Mr. Nkanata Mwitari applying fertilizer to his onions
He said that good coffee and banana prices during 1970-1980 enabled him to purchase a 3-acre farm. He then increased the number of coffee trees to 700 but the number reduced in 1990.
“Farming lost its meaning around 1990 due to low and fluctuating prices. Since then I have been shifting from one crop to another and each season prices of commodities always varies,” says Mr. Mwitari.
He is glad that Sokopepe is providing market information, as he is now able to query for market prices across different towns in the County.  He noted that lack of market information led to the formation of Karindine Horticultural Group to enable farmers aggregate and source for markets for bananas, tomatoes, onions, and cabbages.
He said that the group has a ready market for bananas as they are selling a kilo at Kshs 15. He hopes that Sokopepe will help them find market for their crops.

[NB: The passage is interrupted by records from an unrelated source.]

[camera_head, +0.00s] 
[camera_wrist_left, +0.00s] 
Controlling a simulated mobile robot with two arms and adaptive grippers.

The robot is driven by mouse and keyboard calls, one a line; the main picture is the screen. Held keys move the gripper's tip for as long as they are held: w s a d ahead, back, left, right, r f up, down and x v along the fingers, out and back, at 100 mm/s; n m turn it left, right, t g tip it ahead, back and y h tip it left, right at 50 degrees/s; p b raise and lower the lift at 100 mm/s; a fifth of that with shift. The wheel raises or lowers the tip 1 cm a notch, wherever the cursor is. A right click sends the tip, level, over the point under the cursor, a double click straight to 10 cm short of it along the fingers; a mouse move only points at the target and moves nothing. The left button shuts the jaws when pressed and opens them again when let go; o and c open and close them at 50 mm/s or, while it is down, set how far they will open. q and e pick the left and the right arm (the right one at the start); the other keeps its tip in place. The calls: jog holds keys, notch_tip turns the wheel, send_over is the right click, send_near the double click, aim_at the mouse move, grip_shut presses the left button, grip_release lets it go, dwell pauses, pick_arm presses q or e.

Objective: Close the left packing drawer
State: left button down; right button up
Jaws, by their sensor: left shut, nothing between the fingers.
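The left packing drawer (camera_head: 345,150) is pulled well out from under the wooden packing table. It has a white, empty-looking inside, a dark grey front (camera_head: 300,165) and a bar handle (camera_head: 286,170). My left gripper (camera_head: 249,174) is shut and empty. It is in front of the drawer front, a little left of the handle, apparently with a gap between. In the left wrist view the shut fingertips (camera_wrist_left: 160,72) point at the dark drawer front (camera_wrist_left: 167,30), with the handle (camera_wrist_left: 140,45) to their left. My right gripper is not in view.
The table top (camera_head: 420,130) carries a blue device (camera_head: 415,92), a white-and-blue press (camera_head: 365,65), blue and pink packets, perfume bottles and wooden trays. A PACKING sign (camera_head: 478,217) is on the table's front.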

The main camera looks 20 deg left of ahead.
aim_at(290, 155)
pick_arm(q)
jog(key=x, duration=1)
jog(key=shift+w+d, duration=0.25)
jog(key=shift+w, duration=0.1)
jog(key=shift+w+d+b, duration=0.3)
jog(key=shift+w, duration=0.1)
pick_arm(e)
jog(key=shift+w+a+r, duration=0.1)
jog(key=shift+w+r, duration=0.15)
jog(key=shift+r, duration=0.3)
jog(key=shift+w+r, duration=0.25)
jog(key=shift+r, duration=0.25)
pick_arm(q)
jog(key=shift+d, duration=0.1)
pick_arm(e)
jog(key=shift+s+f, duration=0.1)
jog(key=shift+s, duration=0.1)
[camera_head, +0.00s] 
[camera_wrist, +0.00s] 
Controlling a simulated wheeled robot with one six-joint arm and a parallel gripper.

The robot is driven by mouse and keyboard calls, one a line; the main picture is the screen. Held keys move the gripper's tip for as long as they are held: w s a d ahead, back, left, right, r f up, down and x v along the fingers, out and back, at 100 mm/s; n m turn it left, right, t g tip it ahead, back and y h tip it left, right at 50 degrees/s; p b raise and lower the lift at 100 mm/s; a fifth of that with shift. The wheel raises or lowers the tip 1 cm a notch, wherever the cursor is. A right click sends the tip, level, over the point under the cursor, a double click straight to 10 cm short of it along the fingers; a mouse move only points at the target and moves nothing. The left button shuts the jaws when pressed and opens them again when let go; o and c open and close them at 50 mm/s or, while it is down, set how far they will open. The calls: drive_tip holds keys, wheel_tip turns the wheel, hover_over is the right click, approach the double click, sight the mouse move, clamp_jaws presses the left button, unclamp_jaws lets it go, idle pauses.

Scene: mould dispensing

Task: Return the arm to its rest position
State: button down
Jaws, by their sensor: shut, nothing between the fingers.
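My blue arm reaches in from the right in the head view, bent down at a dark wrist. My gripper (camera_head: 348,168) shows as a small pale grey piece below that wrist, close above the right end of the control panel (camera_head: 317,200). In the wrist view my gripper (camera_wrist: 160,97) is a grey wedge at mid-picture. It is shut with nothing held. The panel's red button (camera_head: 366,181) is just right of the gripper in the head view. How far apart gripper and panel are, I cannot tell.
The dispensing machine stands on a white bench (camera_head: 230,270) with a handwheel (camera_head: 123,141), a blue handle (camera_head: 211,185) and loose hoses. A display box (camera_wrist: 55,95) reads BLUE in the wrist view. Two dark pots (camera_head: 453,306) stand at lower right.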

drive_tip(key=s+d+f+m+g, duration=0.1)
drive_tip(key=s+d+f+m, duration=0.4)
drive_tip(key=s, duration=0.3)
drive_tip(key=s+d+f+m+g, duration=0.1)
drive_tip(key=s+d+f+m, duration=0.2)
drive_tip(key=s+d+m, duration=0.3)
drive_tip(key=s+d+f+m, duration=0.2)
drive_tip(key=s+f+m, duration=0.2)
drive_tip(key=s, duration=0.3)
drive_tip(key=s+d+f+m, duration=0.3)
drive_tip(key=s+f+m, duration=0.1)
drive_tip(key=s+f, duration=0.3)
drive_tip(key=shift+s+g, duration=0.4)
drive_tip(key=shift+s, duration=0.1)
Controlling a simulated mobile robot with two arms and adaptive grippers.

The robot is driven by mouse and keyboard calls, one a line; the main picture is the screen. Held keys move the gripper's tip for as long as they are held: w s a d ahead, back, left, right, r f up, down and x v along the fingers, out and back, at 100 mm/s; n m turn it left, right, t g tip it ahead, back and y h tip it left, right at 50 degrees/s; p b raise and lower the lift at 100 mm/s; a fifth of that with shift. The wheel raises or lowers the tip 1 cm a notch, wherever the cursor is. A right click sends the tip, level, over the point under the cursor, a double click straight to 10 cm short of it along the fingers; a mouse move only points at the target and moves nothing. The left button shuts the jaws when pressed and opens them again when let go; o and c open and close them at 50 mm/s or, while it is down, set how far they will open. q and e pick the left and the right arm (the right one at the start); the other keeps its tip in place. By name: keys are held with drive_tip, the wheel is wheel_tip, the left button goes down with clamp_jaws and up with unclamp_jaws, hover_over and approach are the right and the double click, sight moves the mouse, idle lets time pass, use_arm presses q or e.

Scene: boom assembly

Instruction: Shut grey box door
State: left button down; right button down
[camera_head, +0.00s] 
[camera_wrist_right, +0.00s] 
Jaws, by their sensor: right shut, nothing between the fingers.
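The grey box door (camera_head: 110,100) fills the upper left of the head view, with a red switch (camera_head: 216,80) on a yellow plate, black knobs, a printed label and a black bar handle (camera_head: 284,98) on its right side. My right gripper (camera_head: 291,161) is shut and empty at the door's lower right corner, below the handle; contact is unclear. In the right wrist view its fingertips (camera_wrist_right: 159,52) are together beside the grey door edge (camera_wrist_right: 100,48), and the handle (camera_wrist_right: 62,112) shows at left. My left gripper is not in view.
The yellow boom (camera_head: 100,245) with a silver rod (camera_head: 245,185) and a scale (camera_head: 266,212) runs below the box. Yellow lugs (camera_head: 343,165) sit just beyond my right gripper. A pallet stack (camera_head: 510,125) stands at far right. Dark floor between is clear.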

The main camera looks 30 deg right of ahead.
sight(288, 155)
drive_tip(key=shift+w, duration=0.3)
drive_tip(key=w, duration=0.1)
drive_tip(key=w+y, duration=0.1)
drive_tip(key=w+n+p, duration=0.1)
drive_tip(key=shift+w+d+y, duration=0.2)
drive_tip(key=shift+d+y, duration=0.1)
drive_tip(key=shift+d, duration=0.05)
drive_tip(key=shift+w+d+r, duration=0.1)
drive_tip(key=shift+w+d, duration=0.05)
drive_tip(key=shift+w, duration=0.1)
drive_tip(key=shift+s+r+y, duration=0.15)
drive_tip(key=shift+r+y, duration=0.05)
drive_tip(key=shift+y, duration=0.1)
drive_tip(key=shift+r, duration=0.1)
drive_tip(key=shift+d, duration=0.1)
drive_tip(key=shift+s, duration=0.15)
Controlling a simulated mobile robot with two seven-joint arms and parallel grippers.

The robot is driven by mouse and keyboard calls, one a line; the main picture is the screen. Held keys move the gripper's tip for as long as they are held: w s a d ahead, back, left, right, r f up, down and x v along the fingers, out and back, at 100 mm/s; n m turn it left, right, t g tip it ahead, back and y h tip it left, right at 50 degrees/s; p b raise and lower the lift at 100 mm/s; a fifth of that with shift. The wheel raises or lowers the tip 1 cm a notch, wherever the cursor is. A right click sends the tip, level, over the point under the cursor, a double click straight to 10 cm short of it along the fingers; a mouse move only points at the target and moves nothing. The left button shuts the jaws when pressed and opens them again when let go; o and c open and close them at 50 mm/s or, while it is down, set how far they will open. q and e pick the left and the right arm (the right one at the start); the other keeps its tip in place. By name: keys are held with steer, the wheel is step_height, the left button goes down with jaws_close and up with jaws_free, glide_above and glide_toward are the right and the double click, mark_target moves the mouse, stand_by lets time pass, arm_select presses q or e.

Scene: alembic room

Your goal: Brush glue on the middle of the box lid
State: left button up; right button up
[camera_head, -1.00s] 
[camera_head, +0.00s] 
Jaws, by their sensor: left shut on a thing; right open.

Through FARMIS, Mr. Mwitari is monitoring the progress of his dry onions, which is on an eighth of an acre. He has invested over Kshs 30,000 but he expects to harvest over 4,000 kilograms in August. He hopes that the market information that he is able to access through Sokopepe will enable him to earn close to Kshs 400,000.
“I wish I had joined FARMIS in 2014 when it was piloted in Meru. I am sure my agribusiness would have really grown by now. However, I believe that a journey of a thousand miles starts with a single step and I have embarked on that journey,” said Mr. Mwitari.
He said that the extension services provided by PIAs has enabled him to know how much he is investing in each enterprise and projected income from each crop. In addition, every week a PIA visits him to check the progress of his crops and to assist him fill the farm book.

He has urged other farmers to join Sokopepe and embrace record keeping as a way of determining profitable crops and the enterprises that are ‘eating’ into their profits. In addition, the record keeping data would enable them to plan their farm enterprises.